Ms. Lownds did her homework on the sorry tale of what happens when a corporation goes into full “risk management mode,” which can even involve a vigorous counter-attack; in another case which came to light thanks to the Smiths refusal to be fobbed off, the parents of a 12-year-old girl raped on a “Carnival” ship, were told that “if we didn’t settle they would send a team of attorneys to our small California town, secure a yearbook from the high school, and start interviewing each student in the hope of digging up any dirt on Jamie.” (As some great philosopher once said, it’s 99% of the lawyers who give the other 1% a bad name!) The Smiths’ campaign for transparency and accountability brought forth other cases of rapes and disappearances fobbed off as ‘suicides’ on scant evidence.

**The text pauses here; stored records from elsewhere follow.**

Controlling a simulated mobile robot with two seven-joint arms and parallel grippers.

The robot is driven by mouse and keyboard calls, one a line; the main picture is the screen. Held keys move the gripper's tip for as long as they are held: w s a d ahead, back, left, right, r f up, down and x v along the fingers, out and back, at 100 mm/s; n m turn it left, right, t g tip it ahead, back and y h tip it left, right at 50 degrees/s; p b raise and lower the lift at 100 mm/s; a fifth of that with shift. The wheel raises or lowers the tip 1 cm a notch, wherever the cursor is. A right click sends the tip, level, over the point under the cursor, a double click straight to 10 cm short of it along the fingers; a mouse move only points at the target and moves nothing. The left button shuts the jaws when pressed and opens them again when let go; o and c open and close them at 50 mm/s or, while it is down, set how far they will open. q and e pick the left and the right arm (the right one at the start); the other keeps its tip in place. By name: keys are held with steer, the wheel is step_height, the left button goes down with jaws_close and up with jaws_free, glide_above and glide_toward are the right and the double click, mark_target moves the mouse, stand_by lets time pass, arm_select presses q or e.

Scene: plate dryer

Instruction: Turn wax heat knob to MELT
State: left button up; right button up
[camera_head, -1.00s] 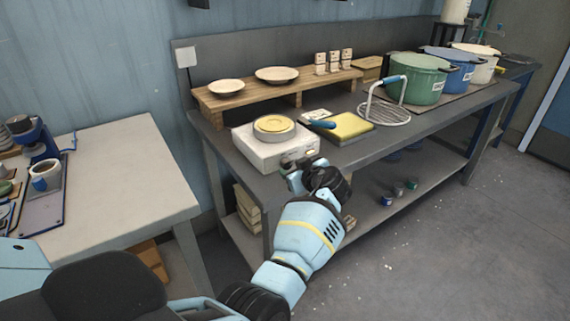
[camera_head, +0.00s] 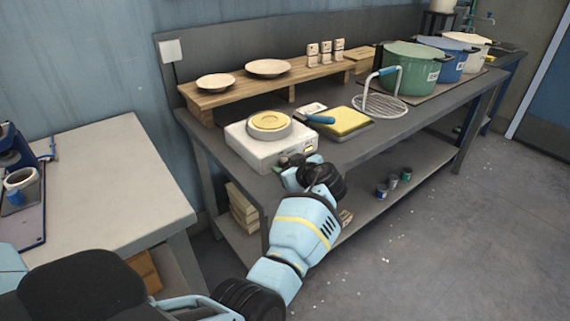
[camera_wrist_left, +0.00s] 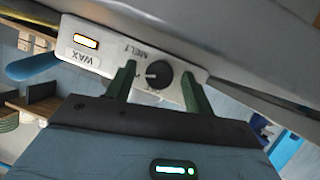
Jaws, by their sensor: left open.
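The white wax heater (camera_head: 258,150) stands at the near left part of the dark bench, with a round dish of yellow wax (camera_head: 269,121) on top. In the left wrist view its front panel shows upside down, with a WAX label (camera_wrist_left: 82,58), a lit orange display (camera_wrist_left: 86,41) and a MELT mark (camera_wrist_left: 133,50). The black knob (camera_wrist_left: 160,76) has a white pointer on its left side in that view. My left gripper (camera_head: 291,163) is open at the panel, its green fingers on either side of the knob; contact is unclear. A mark by the knob is partly hidden. My right gripper is out of view.
A wooden shelf (camera_head: 224,95) with plates stands behind. Pots, including a green one (camera_head: 410,75), stand farther right. A pale table (camera_head: 110,180) is at left.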

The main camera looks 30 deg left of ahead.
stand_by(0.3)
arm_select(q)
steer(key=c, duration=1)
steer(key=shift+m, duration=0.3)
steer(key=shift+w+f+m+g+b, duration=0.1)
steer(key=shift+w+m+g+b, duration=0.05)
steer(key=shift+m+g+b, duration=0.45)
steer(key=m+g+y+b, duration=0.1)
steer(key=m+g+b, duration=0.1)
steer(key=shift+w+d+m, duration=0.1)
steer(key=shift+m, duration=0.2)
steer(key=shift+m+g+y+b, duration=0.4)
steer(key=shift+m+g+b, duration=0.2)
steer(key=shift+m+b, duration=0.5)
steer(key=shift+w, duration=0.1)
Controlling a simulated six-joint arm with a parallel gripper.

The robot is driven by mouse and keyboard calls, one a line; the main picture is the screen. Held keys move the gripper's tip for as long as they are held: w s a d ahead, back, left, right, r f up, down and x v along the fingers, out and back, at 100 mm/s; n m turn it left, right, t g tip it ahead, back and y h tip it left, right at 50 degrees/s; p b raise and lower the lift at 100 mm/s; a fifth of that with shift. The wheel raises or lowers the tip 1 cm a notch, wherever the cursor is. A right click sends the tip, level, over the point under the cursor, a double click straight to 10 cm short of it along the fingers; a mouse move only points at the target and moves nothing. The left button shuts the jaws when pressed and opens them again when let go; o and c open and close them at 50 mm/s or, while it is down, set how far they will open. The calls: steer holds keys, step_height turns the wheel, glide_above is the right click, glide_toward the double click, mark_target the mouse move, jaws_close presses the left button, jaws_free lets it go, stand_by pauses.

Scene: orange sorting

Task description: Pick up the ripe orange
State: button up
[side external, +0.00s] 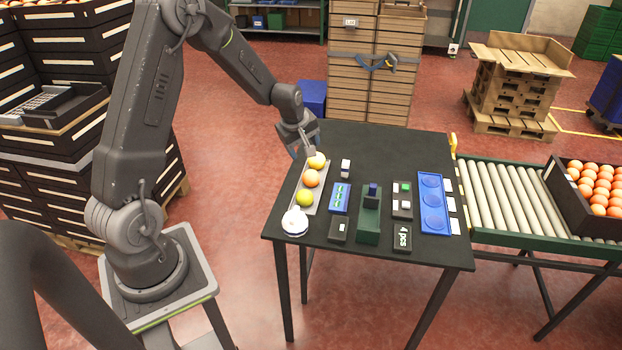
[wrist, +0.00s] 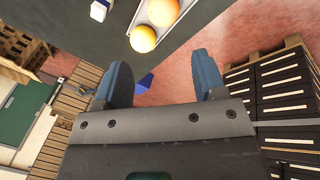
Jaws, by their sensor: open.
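Three fruits sit in a row on a light narrow tray (side external: 321,197) at the table's left edge. The deepest orange fruit (side external: 312,178) is in the middle, a yellow-orange fruit (side external: 316,160) is at the far end, and a yellow-green fruit (side external: 305,197) is at the near end. My gripper (side external: 303,146) is just beyond and above the far fruit. In the wrist view my gripper (wrist: 162,80) has its blue fingers wide apart with nothing between them. The yellow-orange fruit (wrist: 143,39) lies ahead of the fingertips, and the orange fruit (wrist: 163,12) is behind it, partly cut off.
A white round object (side external: 295,221) stands at the tray's near end. Small boxes, a green block fixture (side external: 369,222) and a blue tray with round recesses (side external: 432,222) lie to the right on the black table (side external: 400,145). A roller conveyor (side external: 500,195) adjoins the table.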

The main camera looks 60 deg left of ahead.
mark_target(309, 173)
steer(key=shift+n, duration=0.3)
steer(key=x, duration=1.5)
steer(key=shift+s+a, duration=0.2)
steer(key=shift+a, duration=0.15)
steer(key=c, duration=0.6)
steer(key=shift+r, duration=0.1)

Space does not permit a full review of the back and forth, the schism between Jennifer, who is in some places portrayed as a pretty cold cookie, and the Smiths whom Ms. Lounds clearly admires. She also admires former US Rep. Chris Shays (R-CT) for taking on the cruise lines, which by clever foreign incorporation and registering ships in jurisdictions where regulation is a joke, generally contrived to avoid serious investigations of mishaps.
It’s an interesting story, especially for people in Greenwich since it involves a hometown victim.
Editor's note: This story was amended on Oct. 24 to reflect the correct ownership of the cruise ship.